Brazil Needs Congress to Fix $33 Billion Budget Gap, Haddad Says

Brazil is on track to balance its budget next year if congress does its part to help raise the 168 billion reais ($33 billion) in revenues necessary to hit that target, Finance Minister Fernando Haddad said in an interview.

(Bloomberg) — Brazil is on track to balance its budget next year if congress does its part to help raise the 168 billion reais ($33 billion) in revenues necessary to hit that target, Finance Minister Fernando Haddad said in an interview.
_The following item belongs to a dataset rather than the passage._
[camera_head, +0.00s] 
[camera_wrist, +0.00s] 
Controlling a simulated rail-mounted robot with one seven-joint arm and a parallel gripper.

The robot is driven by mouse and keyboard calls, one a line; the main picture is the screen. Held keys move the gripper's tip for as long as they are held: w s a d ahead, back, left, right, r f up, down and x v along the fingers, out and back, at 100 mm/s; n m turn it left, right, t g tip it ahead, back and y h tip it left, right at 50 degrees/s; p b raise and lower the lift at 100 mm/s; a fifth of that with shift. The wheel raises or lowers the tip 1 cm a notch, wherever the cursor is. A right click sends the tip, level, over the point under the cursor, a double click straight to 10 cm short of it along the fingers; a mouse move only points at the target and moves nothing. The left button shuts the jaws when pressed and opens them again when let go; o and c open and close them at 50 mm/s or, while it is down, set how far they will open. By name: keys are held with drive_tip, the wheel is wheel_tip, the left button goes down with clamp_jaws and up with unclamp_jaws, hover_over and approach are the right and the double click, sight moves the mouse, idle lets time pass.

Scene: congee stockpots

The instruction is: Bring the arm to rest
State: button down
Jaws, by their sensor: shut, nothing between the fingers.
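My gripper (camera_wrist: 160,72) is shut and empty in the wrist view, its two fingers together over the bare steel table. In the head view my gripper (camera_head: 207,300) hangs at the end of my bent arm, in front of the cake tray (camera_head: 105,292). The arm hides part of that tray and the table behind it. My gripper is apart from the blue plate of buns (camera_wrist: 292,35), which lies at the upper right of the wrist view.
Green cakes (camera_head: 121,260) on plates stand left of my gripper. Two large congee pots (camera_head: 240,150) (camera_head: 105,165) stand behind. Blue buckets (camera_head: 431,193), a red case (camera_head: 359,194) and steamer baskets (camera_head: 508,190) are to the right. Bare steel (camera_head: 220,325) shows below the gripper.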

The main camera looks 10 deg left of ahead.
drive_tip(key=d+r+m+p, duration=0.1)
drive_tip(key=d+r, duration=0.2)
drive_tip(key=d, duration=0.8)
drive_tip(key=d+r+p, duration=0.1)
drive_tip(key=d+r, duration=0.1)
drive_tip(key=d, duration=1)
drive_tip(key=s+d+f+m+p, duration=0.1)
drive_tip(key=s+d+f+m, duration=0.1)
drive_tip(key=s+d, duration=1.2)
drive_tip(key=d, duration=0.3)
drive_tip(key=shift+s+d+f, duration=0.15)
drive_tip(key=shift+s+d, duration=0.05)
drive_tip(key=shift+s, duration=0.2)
Haddad has spent the last month pushing legislative leaders to approve a series of measures to raise revenue, after President Luiz Inacio Lula da Silva in August unveiled a 2024 budget proposal that seeks to boost spending by 129 billion reais while also delivering on Haddad’s promise to zero Brazil’s primary budget deficit next year.

The finance minister successfully steered his first major initiative — a fiscal framework plan to replace Brazil’s so-called spending cap rule — through congress, but has faced pushback from lawmakers over Lula’s efforts to raise taxes on the wealthy to balance his spending plans. 

“The appeal we are making to congress is to reestablish a minimum of budgetary discipline so that we can return to talking about fiscal targets,” Haddad told Bloomberg News on Friday in Morocco, where he is attending the International Monetary Fund and World Bank’ annual meetings. “For the new fiscal framework to work well, we have to accelerate the process of recovering the state’s fiscal base.”

Read More: Lula Seeks to Tax the Rich to Help Balance Brazil’s Budget

Haddad’s policy approach has helped soothe investor fears about Lula’s spending plans since the leftist leader returned to the presidency in January promising to bolster social welfare programs. But he has faced mounting skepticism that he can follow through on his pledge to eliminate the deficit, especially as Brazil’s fiscal outlook has worsened this year.

The country’s primary deficit, which excludes interest payments, was 0.7% of gross domestic product over the past 12 months through August, according to central bank data. That compares with a 1.3% surplus at the end of 2022. The deficit is projected to reach 141.4 billion reais by the end of 2023.  

But Haddad may now be on the cusp of a breakthrough with lawmakers. After weeks of negotiations and a re-organization of Lula’s cabinet meant to shore up congressional support, the lower house is tentatively scheduled to vote next week on legislation to tax offshore companies and exclusive funds, one of Haddad’s key revenue-generating proposals.

Haddad will still need to raise significantly more to meet his target but said he is confident congress will ultimately help him fulfill the goal.

Read More: Brazil’s Balanced Budget Dream Is Running Into Revenue Reality

“If we manage to approve the fiscal measures that we send to congress with the same success as we had in the first half of the year, we will be able to work within the expectations of the fiscal framework,” Haddad said. “It will work by reducing the deficit year after year.”

“If I’m not optimistic, I have to get another job,” he added. “I believe that congress has remained sensitive to the information that the government is providing.”

Interest Rates

Haddad also remains confident that Brazil can continue to control inflation even amid an increasingly volatile international scenario that has sparked some worries among analysts — and on his own economic team — that the central bank will soon need to slow the pace of its current easing cycle.

The central bank cut the benchmark interest rate by half a percentage point for the second consecutive time in September, lowering the Selic to 12.75%. Policymakers have said they plan to continue at that pace.

Read More: Soaring US Yields Seen as Biggest Threat to Brazil’s Rate Cuts

But they have also faced calls to remain cautious as rising US Treasury yields cause the real to drop against the dollar, helping renew inflation worries. 

“The level at which interest rates are today in Brazil is still very restrictive according to the central bank’s own parameters,” Haddad said. “The projected inflation and the way the central bank calculates the neutral interest rate, we are well above this level.”

“Even with the projected cuts, the policy is still restrictive,” he continued. “So assuming that inflation in 2024 will be lower than this year is almost a certainty. And 2025 inflation is very close to the target.”

The central bank targets inflation at 3.25% this year and then 3% through 2026, with a tolerance range of plus or minus 1.5 percentage points.